Sunday, June 28, 2009



Here's Dave and daughter helping us represent at I Madonnari this year

Wednesday, June 3, 2009

May 09 review

After the burn, a choral afterglow : After postponing its season closer, due to Jesusita Fire, Quire of Voyces masters its make-up date


June 3, 2009 7:34 AM

Picking up where it was forced to leave off, Quire of Voyces capped its season Sunday afternoon in a beautiful, resolving fashion at St. Anthony's Seminary chapel. Originally scheduled a few weekends back, this rich concert program was one of several cultural events in town cancelled or postponed because of the Jesusita Fire.

Under the circumstances, the performance gained a certain ceremonial air, something akin to a resilient afterglow from the burn. An assemblage of candles in the performance area took on a perhaps unexpected symbolism.

Sunday's program proved to be a neat balance of material. All-important nods to the English Renaissance mastery of William Byrd and Thomas Tallis -- a specialty of this group -- mixed with the early 20th century British stuff of Ralph Vaughan Williams' 1922 "O vos omnes" and composer-organist William Henry Harris' choral maze "Faire is the heaven" to close the concert.

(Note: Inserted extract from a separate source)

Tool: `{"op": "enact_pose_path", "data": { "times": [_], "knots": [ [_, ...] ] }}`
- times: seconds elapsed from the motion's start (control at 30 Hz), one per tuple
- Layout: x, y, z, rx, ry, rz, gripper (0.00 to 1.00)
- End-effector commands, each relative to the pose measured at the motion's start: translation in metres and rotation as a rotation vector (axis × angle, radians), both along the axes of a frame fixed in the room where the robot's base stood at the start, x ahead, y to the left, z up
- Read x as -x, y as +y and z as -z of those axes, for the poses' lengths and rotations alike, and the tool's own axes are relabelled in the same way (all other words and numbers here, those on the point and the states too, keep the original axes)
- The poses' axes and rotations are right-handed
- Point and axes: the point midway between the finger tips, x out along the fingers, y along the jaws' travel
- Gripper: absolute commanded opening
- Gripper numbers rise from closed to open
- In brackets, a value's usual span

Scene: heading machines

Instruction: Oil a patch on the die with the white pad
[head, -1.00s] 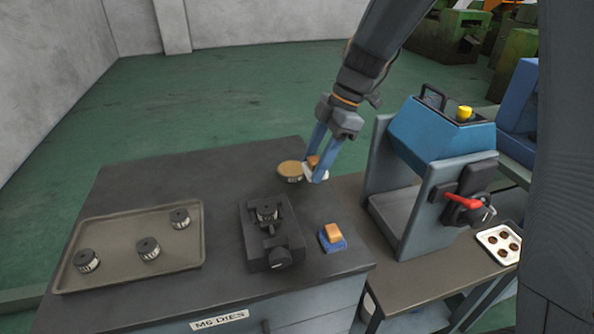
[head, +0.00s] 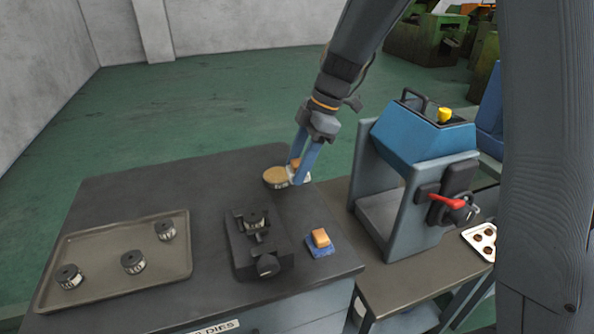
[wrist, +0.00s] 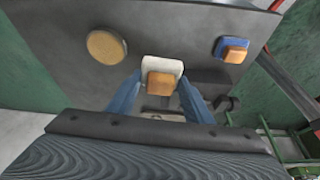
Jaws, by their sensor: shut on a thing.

Not incidentally, the group performed three pieces by living composers, including John Tavener, Irish choral figure Michael McGlynn and the Quire's composer-in-residence, Michael Eglin, via a world premiere of "Five Songs of William Blake."

In a sense, Mr. Eglin's new piece was the de facto centerpiece. While leaning toward traditional musical vocabulary in these song settings, Mr. Eglin cues off the delicate mixture of mysticism and earthiness in Blake's writing.

Handsome features rise from the overall structure of his songs. "Hear the voice of the Bard" pares down to a slow, mournful final verse, and "Cradle Song" is a lullaby-like passage of sweetness amid darker turns in other songs. On the final song, "Night," Mr. Eglin's writing evolves with each new stanza and poetic sentiment. Led with typical boldness and subtlety by director Nathan Kreitzer, the choir put forth a luminous first performance of Mr. Eglin's ambitious creation.

Tavener, the British composer famed for his inspired melding of ancient choral tradition and modern, quasi-minimalist styles, supplied the concert's opener, the 1985 "Hymn to the Mother of God," written in memory of his late mother. The brief, beguiling piece involves a slightly mind-altering effect, with a simple hymn set into a polytonal drift by setting groups of singers out of phase with each other.

Further intrigue entered the picture in the works "Lux aeterna" and "The Road of Passage," by Mr. McGlynn, whose claims to fame include the populist "River Dance" and also more serious efforts in the choral music world. This music came from the latter region of his musical life, although he often finds ways to incorporate Irish folk music qualities and new age-ish flavors into his music.

Mr. McGlynn also shows an obvious fascination with pure sonic splendor in the unique forum of choral music, spinning out haunting chords and voice blends that enchant on their own terms, regardless of the compositional housing.

From a local's standpoint, those ethereal choral effects seemed to gain extra expressivity in this inspired and resonant chapel setting, flecked by candlelight in a city thankful the latest fire's ravages weren't any worse.